I make my own laundry soap and home cleaners that work just as well as name brands and cost pennies!!!! And with that extra money saved,  I reward myself with a month trip to the Korean Spa and Bathhouse that is near us. A day of relaxing and self pampering that I dearly need for my soul. We invite friends in for game nights and dinner instead of going out to expensive restaurants. We even invite families over for family sleep overs. That is WAY FUN!
Another creative  way to save money is on movies. It is EXPENSIVE to take three kids to the movies, even when I hypothetically might possibly take my own candy and soda into the theatre LOL. So we order our movies from the library for FREE and maybe we might not see them as soon as they come out, but we can watch them in the comfort of our home and we can pause them when we need to pee. hehehehe
We also take advantage of the rec center in our county for inexpensive classes that allow the kids to try our things they have interest in.

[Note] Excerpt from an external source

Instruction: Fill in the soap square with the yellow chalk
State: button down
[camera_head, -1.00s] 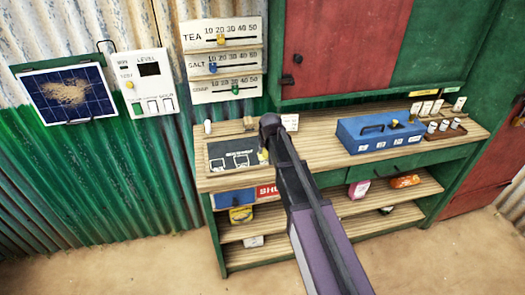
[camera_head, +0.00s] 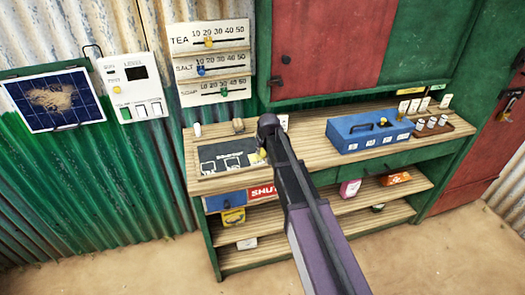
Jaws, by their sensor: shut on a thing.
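A dark chalkboard (camera_head: 222,150) lies on the left part of the wooden counter, with small white-outlined squares drawn on it. The square labels are too small to read, so I cannot tell which one is soap. My gripper (camera_head: 264,150) is at the board's right edge, seen from behind and partly hidden by my arm. It is shut on a small yellow piece, the yellow chalk (camera_head: 262,154), of which only a bit shows. I cannot tell whether the chalk touches the board. No yellow fill is clear in the squares.
A white cylinder (camera_head: 197,129) and a small brown block (camera_head: 239,126) stand behind the board. A blue box (camera_head: 368,134) and several small cups (camera_head: 431,124) stand to the right on the counter. Slider panels (camera_head: 210,66) for tea, salt and soap hang above.

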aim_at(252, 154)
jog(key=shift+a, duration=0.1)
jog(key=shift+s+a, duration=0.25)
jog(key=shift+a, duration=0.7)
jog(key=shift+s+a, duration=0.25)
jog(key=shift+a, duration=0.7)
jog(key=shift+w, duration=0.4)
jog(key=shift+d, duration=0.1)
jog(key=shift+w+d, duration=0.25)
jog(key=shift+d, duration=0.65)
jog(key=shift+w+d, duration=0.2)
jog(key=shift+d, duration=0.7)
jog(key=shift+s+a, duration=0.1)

It is all about balance...the balance of earnings, savings, and spending. It is always a challenge, but I am up to the challenge. And along the way, I try and turn it into a game so we all have fun!

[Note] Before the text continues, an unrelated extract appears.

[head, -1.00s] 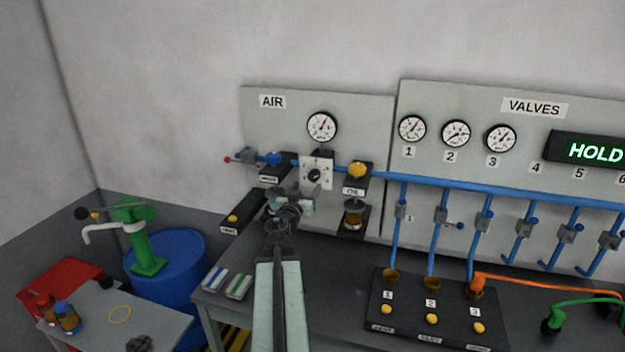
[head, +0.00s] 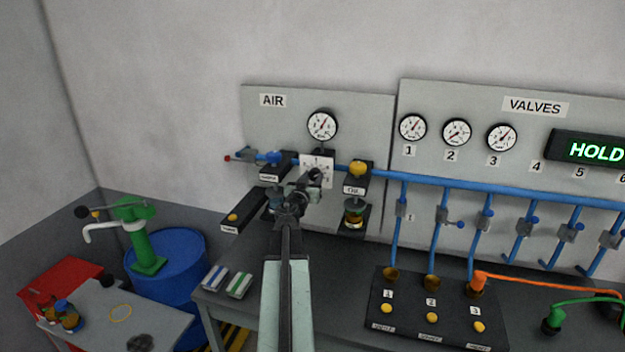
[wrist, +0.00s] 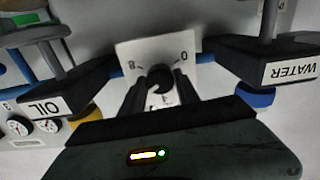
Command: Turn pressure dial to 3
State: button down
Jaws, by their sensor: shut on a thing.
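The pressure dial is a white square plate (head: 309,162) with a black knob, on the blue pipe under the AIR gauge (head: 322,126). In the head view my gripper (head: 314,180) covers the knob and the lower part of the plate. In the wrist view, which looks upside down, the black knob (wrist: 160,79) sits between my two fingertips, and they are shut on it. The plate (wrist: 180,50) shows a 0 and an 8 there. The knob's pointer and the other numbers are mostly hidden, so I cannot tell its setting.
The water unit with its blue cap (head: 272,157) stands close left of the dial. The oil unit with its yellow cap (head: 358,167) stands close right. Both flank my gripper. The bench (head: 335,270) in front is mostly clear; a black button box (head: 400,308) is further right.

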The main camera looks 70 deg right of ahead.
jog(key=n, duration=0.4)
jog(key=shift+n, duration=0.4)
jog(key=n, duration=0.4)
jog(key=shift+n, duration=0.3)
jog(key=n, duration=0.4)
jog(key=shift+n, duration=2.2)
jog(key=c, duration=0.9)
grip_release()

Oh and by the oldest and I are going to try some yoga classes...have always wanted to, was always chicken because I am not that slim silhouette that you see in yoga ads, but you know what, SO WHAT? I am a goddess and my body is my temple and dammit...lets go see what this yoga is all about. Plus I love yoga clothes hehehehehehe

Into the Garden We Go!

I am a woman with vision! I envision growning enough organic, healthy fruits and veggies to feed my family all year through. I envision working the soil, made black from my composted soil added in, full of nutrients and goodness that will work it's way into our food. I envision canning so as to enjoy our harvest when the snows set in. I envision color, smells, sights to tantalize the eye and enamour the soul. But right now, this is the sight that greets me:

 Snow, snow, and more snow. But that is ok, because as Mother Earth hibernates beneath her blanket of snow, so do I hibernate beneath my down comforter while writing this. And I plan! But I also am realistic. I am a chaos gardener. I will plan my plots with precision, gather my seeds and seedlings with care and knowledge. Plant and mulch the little darlings so they get their best start....and then go inside once it is too hot to stay out and hope for the best. I will return in August and see what there is to harvest and if it is enough, maybe do a bit of canning, but mostly we just eat it as it comes and then say "Ah well...NEXT YEAR!" LOL
So begins the planning of the 2014 Gregor Gardens!

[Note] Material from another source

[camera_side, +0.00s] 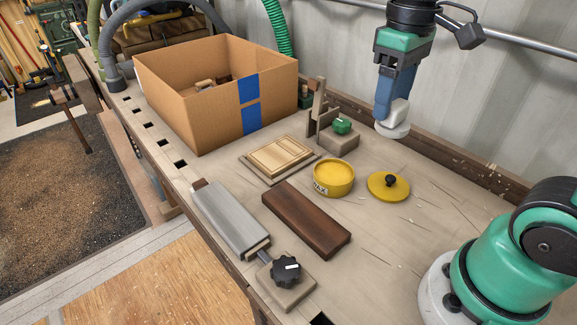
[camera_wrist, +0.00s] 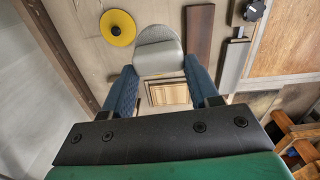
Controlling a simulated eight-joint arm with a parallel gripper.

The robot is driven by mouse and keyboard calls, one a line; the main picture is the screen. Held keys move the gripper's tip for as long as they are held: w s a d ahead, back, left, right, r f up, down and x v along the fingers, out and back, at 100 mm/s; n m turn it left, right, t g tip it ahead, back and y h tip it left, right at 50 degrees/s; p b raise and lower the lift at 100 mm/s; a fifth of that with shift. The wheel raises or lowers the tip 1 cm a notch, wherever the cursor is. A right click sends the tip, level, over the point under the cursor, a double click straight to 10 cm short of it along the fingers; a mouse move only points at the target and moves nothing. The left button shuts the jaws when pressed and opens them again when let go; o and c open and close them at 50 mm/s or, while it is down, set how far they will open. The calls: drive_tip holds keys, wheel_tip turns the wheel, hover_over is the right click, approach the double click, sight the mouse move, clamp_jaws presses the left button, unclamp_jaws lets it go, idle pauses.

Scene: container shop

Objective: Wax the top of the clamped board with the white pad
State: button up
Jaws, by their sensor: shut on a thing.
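My gripper (camera_side: 391,104) is high over the back of the bench, shut on the white pad (camera_side: 392,130). In the wrist view the pad (camera_wrist: 158,48) sits between my two blue fingers (camera_wrist: 159,66). Its underside is not visible. A long grey board (camera_side: 230,216) lies at the front left of the bench, held by a clamp with a black knob (camera_side: 286,269). The grey board also shows at the right in the wrist view (camera_wrist: 234,66). An open yellow wax tin (camera_side: 333,177) stands on the bench below and left of my gripper. In the wrist view I cannot see the tin.
A dark brown board (camera_side: 305,219) lies beside the clamped one. A yellow lid (camera_side: 388,186) lies right of the tin. A pale wood panel (camera_side: 279,156) and a green-knobbed block (camera_side: 339,142) are behind. A cardboard box (camera_side: 205,105) stands back left.

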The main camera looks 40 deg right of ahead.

Just this morning, over a breakfast of hot miso soup chock full of firm tofu, and apples with peanut butter(yes that is really what we had...I know, we are a weird bunch)...we started gazing dreamy eyed through the seed catalog. We looked at all the flowers and fruits and veggies and began debating what we wanted, what we could have in our zone, and what we realistically would be willing to do. These things don't EVER mesh when we start our yearly garden ventures. For example, my father in law wanted a pear tree that would produce 5 different pears all on the same tree but we don't have a spot and my husband is allergic to bees (I could just picture the ground littered with rotting pears and drones of bees). My son wanted pomegranates (not the right zone) and my daughter suggested doing a few items that needed careful attention (not our style LOL). But what we did agree on was strawberries, raspberries, and a potted blueberry bush as well as cucumbers, a ton of tomatoes, herbs galore, and maybe some peppers, zucchini, and yellow squash. Onions would be nice, as would edible flowers like geranium, nasturtium, and violets. I envision vegetables and flowers sewn together in a beautiful weed free garden of love.
But we will see.

Last year we put in bleeding hearts, more day lilies, moved a lilac tree and a bunch of lilies that I don't know the name of of, split the hostas and added more perennials in beds that previously had annuals so as to limit the amount of work I need to do so I can enjoy the yard more with the kids and yard work less.

And I have acquired a few baskets that I am going to put out on the steps with potted herbs in them. I got the baskets for free and am going to spray them with water repellent so they last a few seasons and not get too moldy in the rain. I also plan on finding some whimsical wind chimes to add to my collection and hang from the front porch roof. 

All in all the Gardens should be gorgeous and full of life. We are even going to order Mason Bees. These non-stinging bees are great pollinators and easy to house. They lay their eggs in small tubular "rooms" of the bee house. If you want information on them , this is a great website about Mason Bees.

But until the winds blow the warm spring air our way, I will snuggle under my blanket and  plot and plan and dream.